Refer to the table for an explanation of the term shown in the figure, as well as some additional WAN-related terms.
|Data Terminal Equipment (DTE)||
|Data Communications Equipment (DCE)||
|Customer Premises Equipment (CPE)||
|Local Loop (or last mile)||
|Central Office (CO)||
There are many types of devices that are specific to WAN environments. However, the end-to-end data path over a WAN is usually from source DTE to the DCE, then to the WAN cloud, then to the DCE to and finally to the destination DTE, as shown in the figure.
Refer to table for an explanation of the WAN devices shown in the figure.
|DSL Modem and Cable Modem||
|Wireless Router or Access Point||
|WAN Core devices||
Note: The preceding list is not exhaustive and other devices may be required, depending on the WAN access technology chosen.
Almost all network communications occur using a serial communication delivery. Serial communication transmits bits sequentially over a single channel. In contrast, parallel communications simultaneously transmit several bits using multiple wires.
Although a parallel connection theoretically transfers data eight times faster than a serial connection, it is prone to synchronization problems. As the cable length increases, the synchronization timing between multiple channels becomes more sensitive to distance. For this reason, parallel communication is limited to very short distances only (e.g., copper media is limited to less than 8 meters (i.e., 26 feet).
Therefore, parallel communication is not a viable WAN communication method because of its length restriction. It is however a viable solution in data centers where distances between servers and switches are relatively short.
For instance, the Cisco Nexus switches in data centers support parallel optics solutions to transfer more data signals and achieve higher speeds (i.e., 40 Gbps and 100 Gbps).
Network communication can be implemented using circuit-switched communication. A circuit-switched network establishes a dedicated circuit (or channel) between endpoints before the users can communicate.
Specifically, circuit switching dynamically establishes a dedicated virtual connection through the service provider network before voice or data communication can start.
For example, when a user makes a telephone call using a landline, the number called is used by the provider equipment to create a dedicated circuit from the caller to the called party.
Note: A landline describes a telephone situated in a fixed location that is connected to the provider using copper or fiber-optic media.

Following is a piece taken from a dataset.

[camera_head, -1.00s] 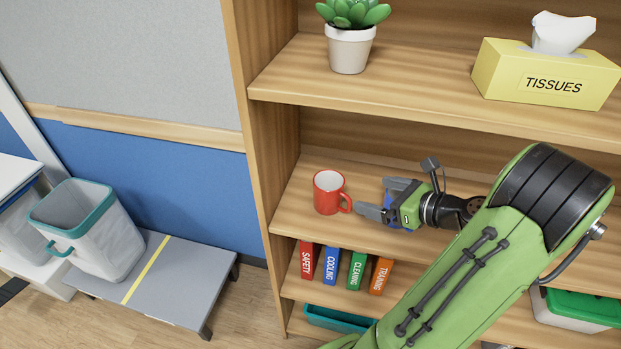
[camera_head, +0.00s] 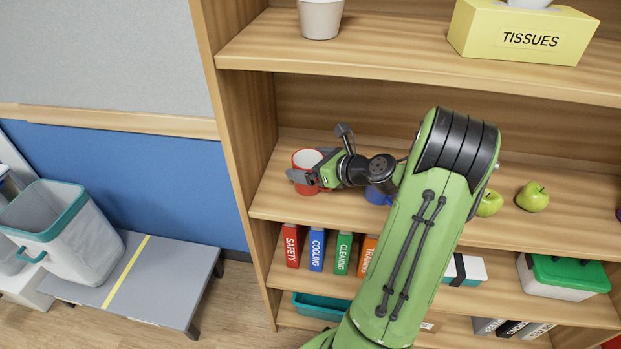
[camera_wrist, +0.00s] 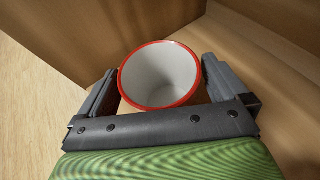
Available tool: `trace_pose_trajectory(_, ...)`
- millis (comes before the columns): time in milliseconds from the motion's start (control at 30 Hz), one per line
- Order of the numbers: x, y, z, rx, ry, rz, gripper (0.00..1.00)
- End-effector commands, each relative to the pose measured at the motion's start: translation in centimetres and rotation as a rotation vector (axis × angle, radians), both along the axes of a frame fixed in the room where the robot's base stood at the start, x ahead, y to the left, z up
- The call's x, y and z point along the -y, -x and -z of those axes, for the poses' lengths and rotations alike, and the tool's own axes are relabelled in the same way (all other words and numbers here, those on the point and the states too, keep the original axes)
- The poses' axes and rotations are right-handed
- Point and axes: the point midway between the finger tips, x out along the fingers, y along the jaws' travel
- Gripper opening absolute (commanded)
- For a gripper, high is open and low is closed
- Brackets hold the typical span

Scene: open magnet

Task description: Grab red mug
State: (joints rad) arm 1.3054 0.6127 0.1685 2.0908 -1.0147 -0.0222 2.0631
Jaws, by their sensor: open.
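The red mug (camera_head: 305,159) stands upright on the middle shelf near the left side panel, partly hidden by my gripper (camera_head: 300,177) in the head view. In the wrist view the mug (camera_wrist: 161,74) shows its red rim and white, empty inside. My gripper (camera_wrist: 165,92) is open, with one finger on the left and one on the right of the mug. The mug's near side and handle are hidden. I cannot tell whether either finger touches it.
A blue object (camera_head: 378,195) sits behind my arm, partly hidden. Green apples (camera_head: 532,197) lie further right on the shelf (camera_head: 268,205). The upper shelf (camera_head: 400,72) with a tissue box (camera_head: 520,32) is above. The side panel (camera_head: 235,120) is close on the left.

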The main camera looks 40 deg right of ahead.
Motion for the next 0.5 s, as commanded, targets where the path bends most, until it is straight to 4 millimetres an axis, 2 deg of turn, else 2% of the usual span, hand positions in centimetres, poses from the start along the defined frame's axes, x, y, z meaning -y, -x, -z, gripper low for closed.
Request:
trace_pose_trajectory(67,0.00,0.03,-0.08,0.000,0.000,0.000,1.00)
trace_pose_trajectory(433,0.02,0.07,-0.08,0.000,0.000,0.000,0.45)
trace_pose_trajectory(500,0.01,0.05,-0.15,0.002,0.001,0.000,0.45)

During transmission over a circuit-switched network, all communication uses the same path. The entire fixed capacity allocated to the circuit is available for the duration of the connection, regardless of whether there is information to transmit or not. This can lead to inefficiencies in circuit usage. For this reason, circuit switching is generally not suited for data communication.
The two most common types of circuit-switched WAN technologies are the public switched telephone network (PSTN) and the legacy Integrated Services Digital Network (ISDN).

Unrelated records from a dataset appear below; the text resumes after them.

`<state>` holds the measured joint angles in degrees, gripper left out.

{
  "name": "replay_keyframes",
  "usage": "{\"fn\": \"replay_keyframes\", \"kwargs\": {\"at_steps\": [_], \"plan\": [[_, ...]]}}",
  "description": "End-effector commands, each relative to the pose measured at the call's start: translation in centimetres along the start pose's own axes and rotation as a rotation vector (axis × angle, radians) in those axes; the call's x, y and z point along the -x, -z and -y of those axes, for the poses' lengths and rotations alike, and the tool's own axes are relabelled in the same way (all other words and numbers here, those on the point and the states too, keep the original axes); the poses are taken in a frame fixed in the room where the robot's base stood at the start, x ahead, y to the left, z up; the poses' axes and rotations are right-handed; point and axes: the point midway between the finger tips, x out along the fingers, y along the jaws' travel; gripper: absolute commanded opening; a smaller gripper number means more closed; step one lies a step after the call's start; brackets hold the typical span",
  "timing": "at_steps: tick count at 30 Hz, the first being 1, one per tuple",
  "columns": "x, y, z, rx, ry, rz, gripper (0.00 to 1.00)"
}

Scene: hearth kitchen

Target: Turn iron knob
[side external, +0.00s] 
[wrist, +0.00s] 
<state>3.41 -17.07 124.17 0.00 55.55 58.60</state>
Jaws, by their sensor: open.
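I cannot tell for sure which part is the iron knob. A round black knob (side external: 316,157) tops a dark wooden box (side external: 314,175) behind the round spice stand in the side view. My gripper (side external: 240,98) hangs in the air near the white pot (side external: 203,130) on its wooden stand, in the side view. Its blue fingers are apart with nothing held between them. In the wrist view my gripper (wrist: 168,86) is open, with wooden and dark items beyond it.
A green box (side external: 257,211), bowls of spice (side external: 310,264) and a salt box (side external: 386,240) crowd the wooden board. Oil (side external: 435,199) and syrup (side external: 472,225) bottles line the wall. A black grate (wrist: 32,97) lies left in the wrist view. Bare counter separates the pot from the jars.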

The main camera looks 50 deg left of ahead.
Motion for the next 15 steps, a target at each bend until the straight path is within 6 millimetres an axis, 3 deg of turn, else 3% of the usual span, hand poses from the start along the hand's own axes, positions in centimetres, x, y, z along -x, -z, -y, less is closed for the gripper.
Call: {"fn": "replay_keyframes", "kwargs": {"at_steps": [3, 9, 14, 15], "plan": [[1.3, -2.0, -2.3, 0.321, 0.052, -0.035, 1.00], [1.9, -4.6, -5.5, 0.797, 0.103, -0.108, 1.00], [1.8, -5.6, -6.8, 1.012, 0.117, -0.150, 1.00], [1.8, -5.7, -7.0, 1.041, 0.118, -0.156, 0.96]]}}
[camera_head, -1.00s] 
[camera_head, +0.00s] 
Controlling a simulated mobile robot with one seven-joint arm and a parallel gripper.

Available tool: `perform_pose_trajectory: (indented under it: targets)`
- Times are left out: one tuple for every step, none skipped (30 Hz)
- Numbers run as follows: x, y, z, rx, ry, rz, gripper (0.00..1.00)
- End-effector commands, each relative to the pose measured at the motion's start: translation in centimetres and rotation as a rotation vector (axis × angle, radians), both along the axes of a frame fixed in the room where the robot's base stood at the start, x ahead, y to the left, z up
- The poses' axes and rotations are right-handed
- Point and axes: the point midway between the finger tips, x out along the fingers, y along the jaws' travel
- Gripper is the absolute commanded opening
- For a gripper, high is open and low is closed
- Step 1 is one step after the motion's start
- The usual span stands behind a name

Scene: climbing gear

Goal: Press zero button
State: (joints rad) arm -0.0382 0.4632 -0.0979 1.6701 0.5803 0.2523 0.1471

Network communication is most commonly implemented using packet-switched communication. In contrast to circuit-switching, packet-switching segments traffic data into packets that are routed over a shared network. Packet-switched networks do not require a circuit to be established, and they allow many pairs of nodes to communicate over the same channel.
Packet switching is much less expensive and more flexible than circuit switching. Although susceptible to delays (latency) and variability of delay (jitter), modern technology allows satisfactory transport of voice and video communications on these networks.

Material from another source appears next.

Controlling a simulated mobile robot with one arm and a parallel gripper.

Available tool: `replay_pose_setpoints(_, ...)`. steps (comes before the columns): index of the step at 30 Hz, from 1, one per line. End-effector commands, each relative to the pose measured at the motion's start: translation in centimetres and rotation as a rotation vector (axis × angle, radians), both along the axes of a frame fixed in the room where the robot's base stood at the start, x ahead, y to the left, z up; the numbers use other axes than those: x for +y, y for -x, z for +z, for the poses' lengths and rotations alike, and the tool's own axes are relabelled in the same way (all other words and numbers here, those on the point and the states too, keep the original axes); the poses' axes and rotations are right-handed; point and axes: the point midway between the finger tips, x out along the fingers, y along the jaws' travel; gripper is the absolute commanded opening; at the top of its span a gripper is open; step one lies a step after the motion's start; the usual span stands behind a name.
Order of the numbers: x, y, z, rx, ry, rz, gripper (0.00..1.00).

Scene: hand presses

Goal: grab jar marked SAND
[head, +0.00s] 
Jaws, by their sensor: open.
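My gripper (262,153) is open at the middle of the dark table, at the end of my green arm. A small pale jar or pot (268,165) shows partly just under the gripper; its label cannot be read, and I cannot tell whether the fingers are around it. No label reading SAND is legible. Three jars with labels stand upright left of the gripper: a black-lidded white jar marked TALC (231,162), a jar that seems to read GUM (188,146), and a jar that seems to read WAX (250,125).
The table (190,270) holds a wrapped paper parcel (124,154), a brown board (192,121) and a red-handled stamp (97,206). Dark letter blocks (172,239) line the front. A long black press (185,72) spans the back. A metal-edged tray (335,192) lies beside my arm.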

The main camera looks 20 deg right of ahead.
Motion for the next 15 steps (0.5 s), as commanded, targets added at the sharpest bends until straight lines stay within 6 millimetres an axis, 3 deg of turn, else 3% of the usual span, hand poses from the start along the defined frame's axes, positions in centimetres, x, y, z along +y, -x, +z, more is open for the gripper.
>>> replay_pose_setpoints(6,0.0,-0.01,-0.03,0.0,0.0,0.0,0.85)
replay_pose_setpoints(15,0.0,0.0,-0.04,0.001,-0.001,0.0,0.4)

Common types of packet-switched WAN technologies are Ethernet WAN (Metro Ethernet), Multiprotocol Label Switching (MPLS), as well as legacy Frame Relay and legacy Asynchronous Transfer Mode (ATM).
SDH, SONET, and DWDM
Service provider networks use fiber-optic infrastructures to transport user data between destinations. Fiber-optic cable is far superior to copper cable for long distance transmissions due to its much lower attenuation and interference.
There are two optical fiber OSI layer 1 standards available to service providers:
- SDH – Synchronous Digital Hierarchy (SDH) is a global standard for transporting data over fiber-optic cable.
- SONET – Synchronous Optical Networking (SONET) is the North American standard that provides the same services as SDH.
Both standards are essentially the same and therefore, they are often listed as SONET/SDH.
SDH/SONET define how to transfer multiple data, voice, and video communications over optical fiber using lasers or light-emitting diodes (LEDs) over great distances. Both standards are used on the ring network topology that contains the redundant fiber paths that allow traffic to flow in both directions.
Dense Wavelength Division Multiplexing (DWDM) is a newer technology that increases the data-carrying capacity of SDH and SONET by simultaneously sending multiple streams of data (multiplexing) using different wavelengths of light, as shown in the figure.
DWDM has the following features:
- It supports SONET and SDH standards.
- It can multiplex more than 80 different channels of data (i.e., wavelengths) onto a single fiber.
- Each channel is capable of carrying a 10 Gbps multiplexed signal.
- It assigns incoming optical signals to specific wavelengths of light (i.e., frequencies).
Note: DWDM circuits are used in long-haul systems and modern submarine communications cable systems.